Nos équipes agissant en prévention en Île-de-France signalent une certaine banalisation des situations pré-prostitutionnelles ou prostitutionnelles (mais non identifiées comme telles par les jeunes). Ce phénomène n’a rien de nouveau mais semble en forte augmentation désormais, entraînant une explosion des besoins des établissements en matière de prévention. En Île-de-France, le Mouvement du Nid a fait le choix d’une grande coopération entre ses quatre délégations départementales de Paris, Hauts-de-Seine, Essonne et Val-de-Marne. Cette stratégie s’avère payante pour faire face à ces nouveaux besoins.
Dans ce contexte de développement de la prostitution de mineur•es, nous avons misé sur la mise en commun des outils et la réflexion collective sur les pratiques. En Île-de-France, le travail de nombreux bénévoles, de plusieurs jeunes volontaires en service civique et de deux salarié•es permet d’offrir chaque année une action de prévention de grande ampleur, ambitieuse et plébiscitée par les établissements scolaires.
En 2018, plus de 5 800 jeunes francilien•nes ont bénéficié d’une action de prévention dans 12 collèges, 18 lycées, plusieurs salons et forums et 12 missions locales. Chaque intervention donne lieu à une remise aux jeunes rencontrés de brochures de prévention : plusieurs milliers ont ainsi été diffusées en 2018. Enfin, la pièce de théâtre forum Filles-Garçons, demain nous appartient[[À lire sur ce site : [art1365].]] est de plus en plus connue et réclamée par les établissements. 25 représentations ont été données en 2018, un record.
Les contenus abordés
L’action de prévention s’appuie sur 4 piliers : développer une éducation à la vie relationnelle, affective et sexuelle dans des termes positifs ; déconstruire les mythes autour de la prostitution ; aborder systématiquement les violences sexistes et sexuelles ; donner des outils pour une bonne estime de soi. Sur cette base, nous personnalisons l’intervention en accord avec les personnels socio-éducatifs de l’établissement afin de « coller » aux attentes et besoins identifiés des élèves.

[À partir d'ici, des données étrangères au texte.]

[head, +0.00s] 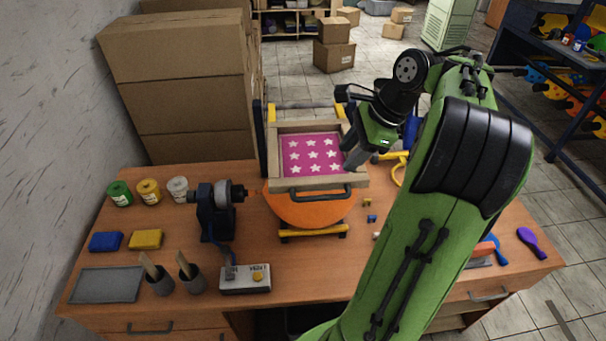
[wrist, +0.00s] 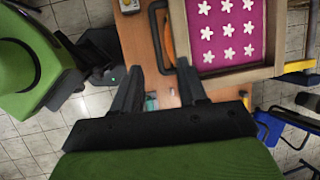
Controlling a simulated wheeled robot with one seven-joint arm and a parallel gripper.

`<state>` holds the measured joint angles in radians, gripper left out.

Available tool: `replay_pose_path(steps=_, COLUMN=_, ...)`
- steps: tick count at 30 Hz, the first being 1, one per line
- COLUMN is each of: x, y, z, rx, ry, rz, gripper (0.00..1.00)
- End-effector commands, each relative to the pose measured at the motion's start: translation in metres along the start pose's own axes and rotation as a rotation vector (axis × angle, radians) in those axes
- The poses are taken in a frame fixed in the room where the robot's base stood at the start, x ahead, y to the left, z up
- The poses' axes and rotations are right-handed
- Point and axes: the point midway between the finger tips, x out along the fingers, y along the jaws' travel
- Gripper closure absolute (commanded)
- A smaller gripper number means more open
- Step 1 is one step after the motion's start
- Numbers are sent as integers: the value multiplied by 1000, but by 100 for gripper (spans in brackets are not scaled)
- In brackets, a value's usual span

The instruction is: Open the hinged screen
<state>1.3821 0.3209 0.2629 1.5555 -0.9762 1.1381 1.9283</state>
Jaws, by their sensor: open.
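The hinged screen is a light wooden frame (head: 350,183) around a magenta mesh with white stars. In the wrist view, the frame (wrist: 268,72) fills the upper right and the handle (wrist: 153,40) is at the top centre. My gripper (head: 347,128) is open and empty near the frame's right side in the head view. In the wrist view, my gripper (wrist: 160,72) has its fingers apart, with the handle beyond them.
A dark motor-like device (head: 215,212) and a control box (head: 246,279) stand left of the screen. Paint jars (head: 149,191) sit at the back left. Stacked cartons (head: 180,80) rise behind the table.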

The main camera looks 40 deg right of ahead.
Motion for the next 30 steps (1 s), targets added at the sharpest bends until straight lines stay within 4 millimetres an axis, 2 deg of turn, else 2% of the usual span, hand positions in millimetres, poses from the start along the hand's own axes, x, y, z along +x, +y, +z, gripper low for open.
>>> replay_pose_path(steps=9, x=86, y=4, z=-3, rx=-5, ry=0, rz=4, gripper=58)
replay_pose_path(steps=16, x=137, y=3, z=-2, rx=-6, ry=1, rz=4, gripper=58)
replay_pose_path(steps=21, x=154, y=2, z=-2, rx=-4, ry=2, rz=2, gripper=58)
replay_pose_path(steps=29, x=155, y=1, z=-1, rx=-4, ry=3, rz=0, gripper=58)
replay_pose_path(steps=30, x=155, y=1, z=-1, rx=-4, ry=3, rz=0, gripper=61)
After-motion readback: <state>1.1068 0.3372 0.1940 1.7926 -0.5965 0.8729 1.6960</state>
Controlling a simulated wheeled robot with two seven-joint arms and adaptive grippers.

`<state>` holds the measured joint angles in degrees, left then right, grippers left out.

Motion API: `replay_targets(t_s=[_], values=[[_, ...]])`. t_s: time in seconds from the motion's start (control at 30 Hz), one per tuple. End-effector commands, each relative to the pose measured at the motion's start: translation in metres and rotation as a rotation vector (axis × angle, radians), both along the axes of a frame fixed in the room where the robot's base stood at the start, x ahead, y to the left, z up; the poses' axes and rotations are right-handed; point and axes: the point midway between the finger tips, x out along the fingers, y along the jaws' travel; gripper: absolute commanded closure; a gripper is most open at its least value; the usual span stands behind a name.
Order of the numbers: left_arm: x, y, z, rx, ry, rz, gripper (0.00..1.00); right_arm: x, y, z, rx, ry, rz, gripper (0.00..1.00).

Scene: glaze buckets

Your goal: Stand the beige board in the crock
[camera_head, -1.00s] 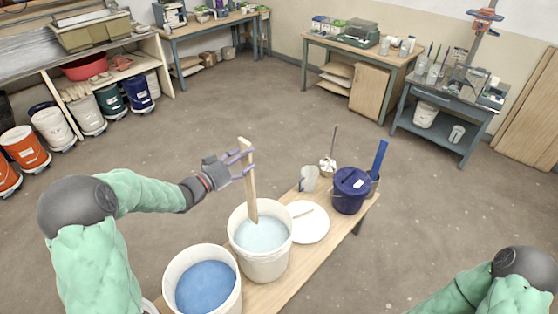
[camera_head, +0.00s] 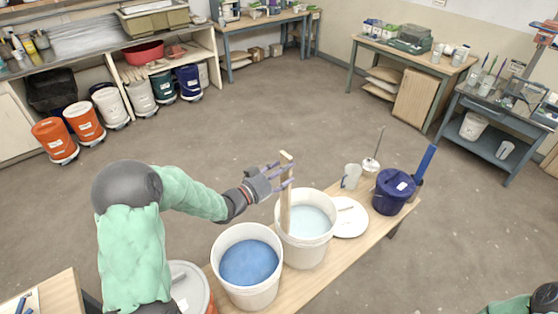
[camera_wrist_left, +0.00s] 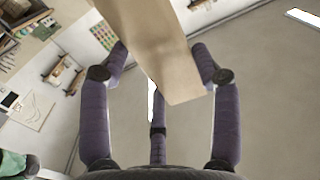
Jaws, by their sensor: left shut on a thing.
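The beige board (camera_head: 286,211) is upright in my left gripper (camera_head: 282,177), which is shut on it near its top. In the head view its lower part overlaps the left side of the white bucket of pale blue glaze (camera_head: 316,222). I cannot tell whether its lower end is in the glaze. The left wrist view shows the board (camera_wrist_left: 158,50) between the purple fingers. A dark blue crock (camera_head: 415,190) with a blue board (camera_head: 426,163) standing in it is at the bench's right end, partly hidden by a lidded navy bucket. My right gripper is out of view.
The wooden bench (camera_head: 345,254) also holds a bucket of darker blue glaze (camera_head: 248,264), a white lid (camera_head: 350,218), a clear jug (camera_head: 350,177), a small pot with a tool (camera_head: 371,165) and the navy bucket (camera_head: 392,194). The floor behind is open.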

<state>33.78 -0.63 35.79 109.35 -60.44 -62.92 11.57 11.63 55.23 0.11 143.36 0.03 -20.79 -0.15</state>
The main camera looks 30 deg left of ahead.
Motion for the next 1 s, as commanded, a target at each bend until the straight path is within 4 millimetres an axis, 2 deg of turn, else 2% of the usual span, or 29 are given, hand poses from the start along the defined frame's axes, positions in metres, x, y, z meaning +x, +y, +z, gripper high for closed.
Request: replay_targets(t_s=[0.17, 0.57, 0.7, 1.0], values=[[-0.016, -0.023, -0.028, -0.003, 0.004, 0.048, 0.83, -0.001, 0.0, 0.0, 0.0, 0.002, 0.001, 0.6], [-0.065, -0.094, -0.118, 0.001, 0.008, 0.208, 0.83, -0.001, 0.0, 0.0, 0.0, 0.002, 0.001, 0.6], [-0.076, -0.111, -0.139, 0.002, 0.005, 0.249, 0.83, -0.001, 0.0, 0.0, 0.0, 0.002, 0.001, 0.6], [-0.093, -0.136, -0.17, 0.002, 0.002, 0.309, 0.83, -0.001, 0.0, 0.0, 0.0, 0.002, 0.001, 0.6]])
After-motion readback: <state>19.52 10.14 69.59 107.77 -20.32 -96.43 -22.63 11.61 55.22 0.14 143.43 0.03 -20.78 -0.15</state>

Les élèves appartiennent à toutes les classes sociales ; les interventions se déroulent dans des établissements dits « difficiles » mais aussi dans d’autres qui bénéficient d’une très bonne réussite en termes de résultats et d’un climat scolaire serein. Dans ce dernier cas, nous notons des difficultés sur la question de l’estime de soi, un certain nombre d’élèves se plaignant d’être soumis à une pression très forte, notamment de la part des parents ; les relations filles-garçons apparaissent plus positives mais ne sont pas épargnées par les stéréotypes.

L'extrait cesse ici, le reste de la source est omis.